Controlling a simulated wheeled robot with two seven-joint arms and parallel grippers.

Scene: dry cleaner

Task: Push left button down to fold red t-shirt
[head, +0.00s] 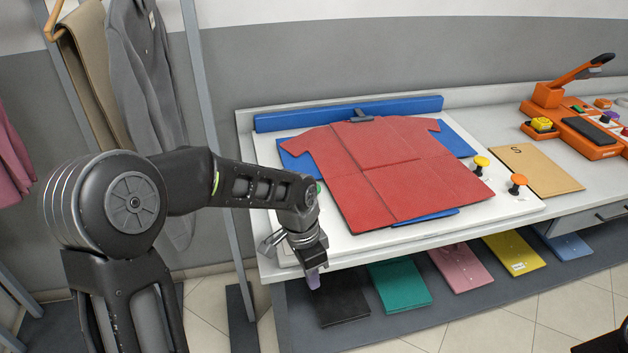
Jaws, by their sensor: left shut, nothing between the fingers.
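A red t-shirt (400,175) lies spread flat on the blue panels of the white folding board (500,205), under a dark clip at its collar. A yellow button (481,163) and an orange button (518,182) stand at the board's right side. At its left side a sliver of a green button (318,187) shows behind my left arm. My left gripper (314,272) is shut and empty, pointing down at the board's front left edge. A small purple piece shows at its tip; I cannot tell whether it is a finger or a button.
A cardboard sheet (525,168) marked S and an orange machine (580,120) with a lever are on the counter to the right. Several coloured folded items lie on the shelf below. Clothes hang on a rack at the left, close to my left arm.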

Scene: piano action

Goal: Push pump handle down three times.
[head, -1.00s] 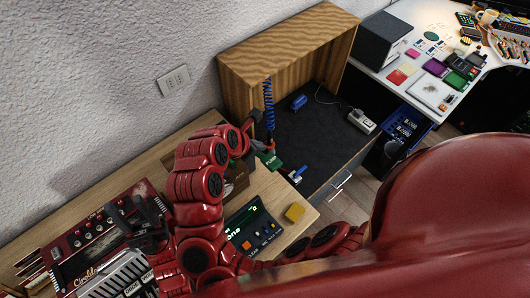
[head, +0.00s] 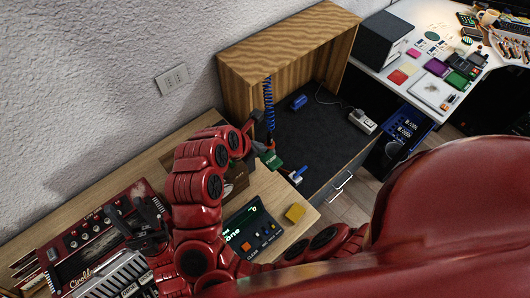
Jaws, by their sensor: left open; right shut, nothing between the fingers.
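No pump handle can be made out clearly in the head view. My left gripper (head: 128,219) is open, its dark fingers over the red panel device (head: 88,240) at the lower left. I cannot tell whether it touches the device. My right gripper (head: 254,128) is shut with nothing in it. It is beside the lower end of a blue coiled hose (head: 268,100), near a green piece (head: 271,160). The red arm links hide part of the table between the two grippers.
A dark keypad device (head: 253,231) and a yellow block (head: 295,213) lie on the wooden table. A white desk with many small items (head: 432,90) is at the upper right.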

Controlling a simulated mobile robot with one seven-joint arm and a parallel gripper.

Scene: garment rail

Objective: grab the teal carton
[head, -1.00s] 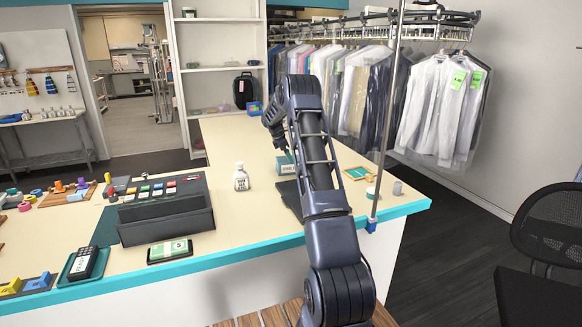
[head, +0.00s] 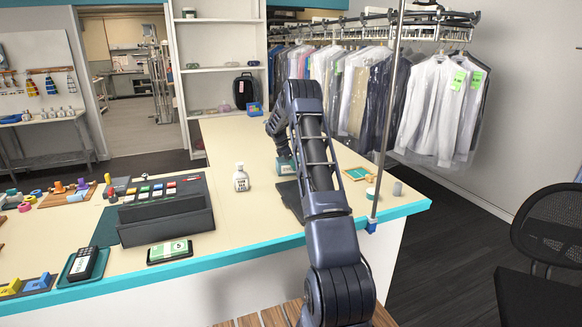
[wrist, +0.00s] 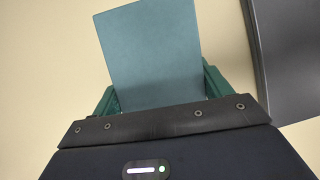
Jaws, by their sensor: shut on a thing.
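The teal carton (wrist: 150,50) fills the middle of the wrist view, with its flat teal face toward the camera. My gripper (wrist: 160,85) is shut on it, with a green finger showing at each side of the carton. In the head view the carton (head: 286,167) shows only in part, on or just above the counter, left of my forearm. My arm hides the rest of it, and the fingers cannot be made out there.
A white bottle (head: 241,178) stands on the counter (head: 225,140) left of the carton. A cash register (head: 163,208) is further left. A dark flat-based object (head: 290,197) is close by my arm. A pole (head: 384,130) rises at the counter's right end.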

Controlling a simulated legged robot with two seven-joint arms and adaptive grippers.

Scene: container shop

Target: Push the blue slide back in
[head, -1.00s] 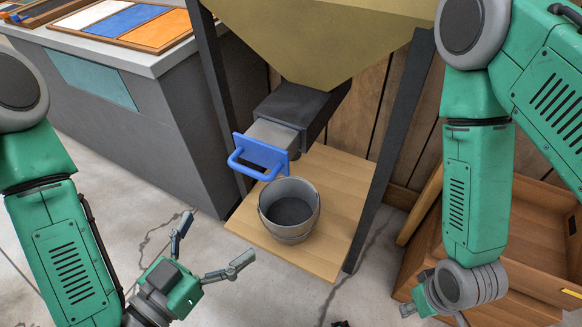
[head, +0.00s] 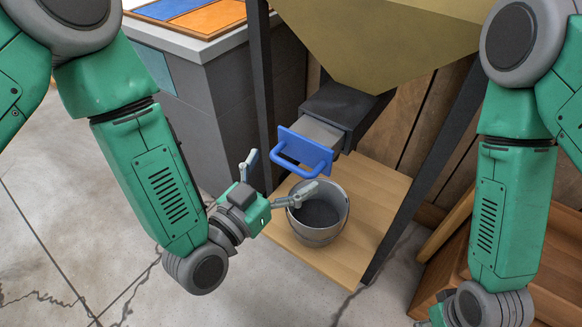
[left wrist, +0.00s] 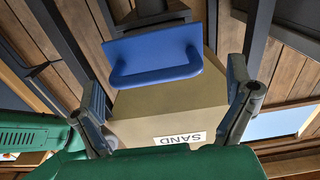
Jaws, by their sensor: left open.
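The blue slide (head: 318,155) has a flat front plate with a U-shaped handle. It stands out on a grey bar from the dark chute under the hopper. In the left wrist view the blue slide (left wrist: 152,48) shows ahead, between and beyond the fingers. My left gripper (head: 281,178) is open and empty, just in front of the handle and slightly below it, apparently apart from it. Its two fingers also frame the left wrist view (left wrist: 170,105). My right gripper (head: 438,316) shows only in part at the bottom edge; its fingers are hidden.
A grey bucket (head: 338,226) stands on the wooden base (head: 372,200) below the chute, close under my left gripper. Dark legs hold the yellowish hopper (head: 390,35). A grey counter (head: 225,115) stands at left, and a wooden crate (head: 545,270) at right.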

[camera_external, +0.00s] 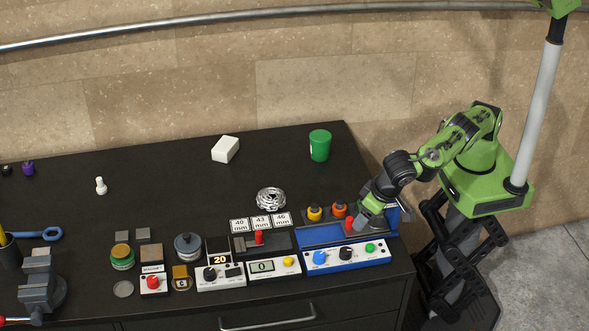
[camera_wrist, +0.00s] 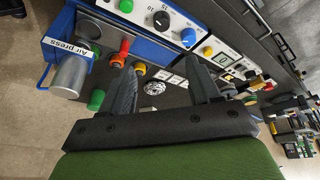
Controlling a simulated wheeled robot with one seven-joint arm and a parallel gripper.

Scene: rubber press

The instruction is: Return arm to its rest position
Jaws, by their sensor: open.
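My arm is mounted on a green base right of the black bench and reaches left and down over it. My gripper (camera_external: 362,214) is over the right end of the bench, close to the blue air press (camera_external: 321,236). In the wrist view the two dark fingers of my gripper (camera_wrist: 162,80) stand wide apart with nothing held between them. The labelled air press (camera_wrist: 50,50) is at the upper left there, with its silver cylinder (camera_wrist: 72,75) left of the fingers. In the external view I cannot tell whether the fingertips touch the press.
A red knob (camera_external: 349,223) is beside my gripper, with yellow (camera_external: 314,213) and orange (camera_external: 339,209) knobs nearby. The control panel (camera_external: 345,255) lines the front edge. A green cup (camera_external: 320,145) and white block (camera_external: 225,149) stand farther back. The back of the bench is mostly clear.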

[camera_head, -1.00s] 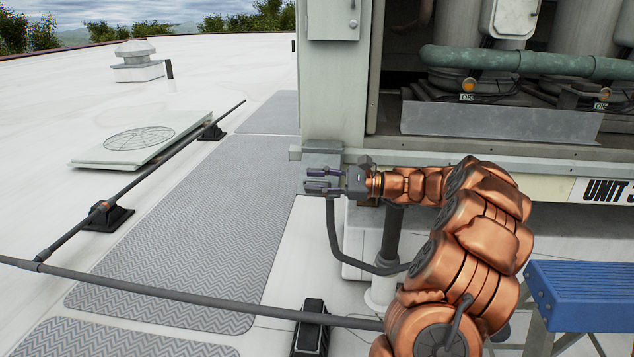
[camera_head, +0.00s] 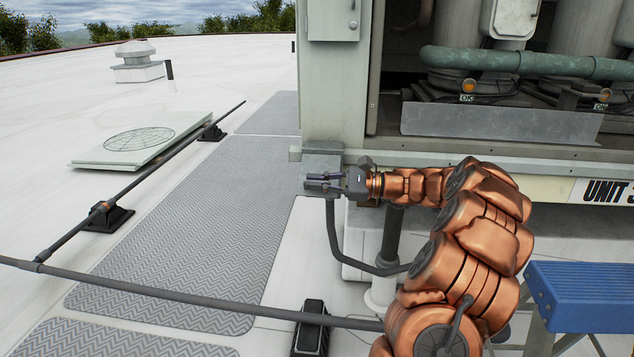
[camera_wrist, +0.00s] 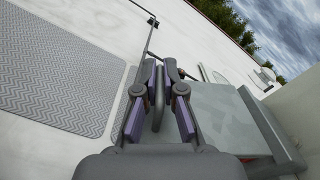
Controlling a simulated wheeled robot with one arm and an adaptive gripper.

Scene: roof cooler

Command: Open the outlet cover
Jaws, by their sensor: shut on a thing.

# # # #

Output the data exactly. Pictures don't belong in the result.

Controlling a simulated wheeled robot with two seven-joint arms and parallel grippers.

Scene: dry cleaner

Task: Push left button down to fold red t-shirt
[head, +0.00s] 
Jaws, by their sensor: left shut, nothing between the fingers.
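A red t-shirt (400,175) lies spread flat on the blue panels of the white folding board (500,205), under a dark clip at its collar. A yellow button (481,163) and an orange button (518,182) stand at the board's right side. At its left side a sliver of a green button (318,187) shows behind my left arm. My left gripper (314,272) is shut and empty, pointing down at the board's front left edge. A small purple piece shows at its tip; I cannot tell whether it is a finger or a button.
A cardboard sheet (525,168) marked S and an orange machine (580,120) with a lever are on the counter to the right. Several coloured folded items lie on the shelf below. Clothes hang on a rack at the left, close to my left arm.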

Scene: piano action

Goal: Push pump handle down three times.
[head, -1.00s] 
[head, +0.00s] 
Jaws, by their sensor: left open; right shut, nothing between the fingers.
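No pump handle can be made out clearly in the head view. My left gripper (head: 128,219) is open, its dark fingers over the red panel device (head: 88,240) at the lower left. I cannot tell whether it touches the device. My right gripper (head: 254,128) is shut with nothing in it. It is beside the lower end of a blue coiled hose (head: 268,100), near a green piece (head: 271,160). The red arm links hide part of the table between the two grippers.
A dark keypad device (head: 253,231) and a yellow block (head: 295,213) lie on the wooden table. A white desk with many small items (head: 432,90) is at the upper right.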

Controlling a simulated mobile robot with one seven-joint arm and a parallel gripper.

Scene: garment rail

Objective: grab the teal carton
[head, -1.00s] 
[head, +0.00s] 
[wrist, +0.00s] 
Jaws, by their sensor: shut on a thing.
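The teal carton (wrist: 150,50) fills the middle of the wrist view, with its flat teal face toward the camera. My gripper (wrist: 160,85) is shut on it, with a green finger showing at each side of the carton. In the head view the carton (head: 286,167) shows only in part, on or just above the counter, left of my forearm. My arm hides the rest of it, and the fingers cannot be made out there.
A white bottle (head: 241,178) stands on the counter (head: 225,140) left of the carton. A cash register (head: 163,208) is further left. A dark flat-based object (head: 290,197) is close by my arm. A pole (head: 384,130) rises at the counter's right end.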

Controlling a simulated legged robot with two seven-joint arms and adaptive grippers.

Scene: container shop

Target: Push the blue slide back in
[head, -1.00s] 
[head, +0.00s] 
[left wrist, +0.00s] 
Jaws, by their sensor: left open.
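The blue slide (head: 318,155) has a flat front plate with a U-shaped handle. It stands out on a grey bar from the dark chute under the hopper. In the left wrist view the blue slide (left wrist: 152,48) shows ahead, between and beyond the fingers. My left gripper (head: 281,178) is open and empty, just in front of the handle and slightly below it, apparently apart from it. Its two fingers also frame the left wrist view (left wrist: 170,105). My right gripper (head: 438,316) shows only in part at the bottom edge; its fingers are hidden.
A grey bucket (head: 338,226) stands on the wooden base (head: 372,200) below the chute, close under my left gripper. Dark legs hold the yellowish hopper (head: 390,35). A grey counter (head: 225,115) stands at left, and a wooden crate (head: 545,270) at right.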

[camera_external, +0.00s] 
[camera_wrist, +0.00s] 
Controlling a simulated wheeled robot with one seven-joint arm and a parallel gripper.

Scene: rubber press

The instruction is: Return arm to its rest position
Jaws, by their sensor: open.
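My arm is mounted on a green base right of the black bench and reaches left and down over it. My gripper (camera_external: 362,214) is over the right end of the bench, close to the blue air press (camera_external: 321,236). In the wrist view the two dark fingers of my gripper (camera_wrist: 162,80) stand wide apart with nothing held between them. The labelled air press (camera_wrist: 50,50) is at the upper left there, with its silver cylinder (camera_wrist: 72,75) left of the fingers. In the external view I cannot tell whether the fingertips touch the press.
A red knob (camera_external: 349,223) is beside my gripper, with yellow (camera_external: 314,213) and orange (camera_external: 339,209) knobs nearby. The control panel (camera_external: 345,255) lines the front edge. A green cup (camera_external: 320,145) and white block (camera_external: 225,149) stand farther back. The back of the bench is mostly clear.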

[camera_head, -1.00s] 
[camera_head, +0.00s] 
[camera_wrist, +0.00s] 
Controlling a simulated wheeled robot with one arm and an adaptive gripper.

Scene: roof cooler

Command: Open the outlet cover
Jaws, by their sensor: shut on a thing.

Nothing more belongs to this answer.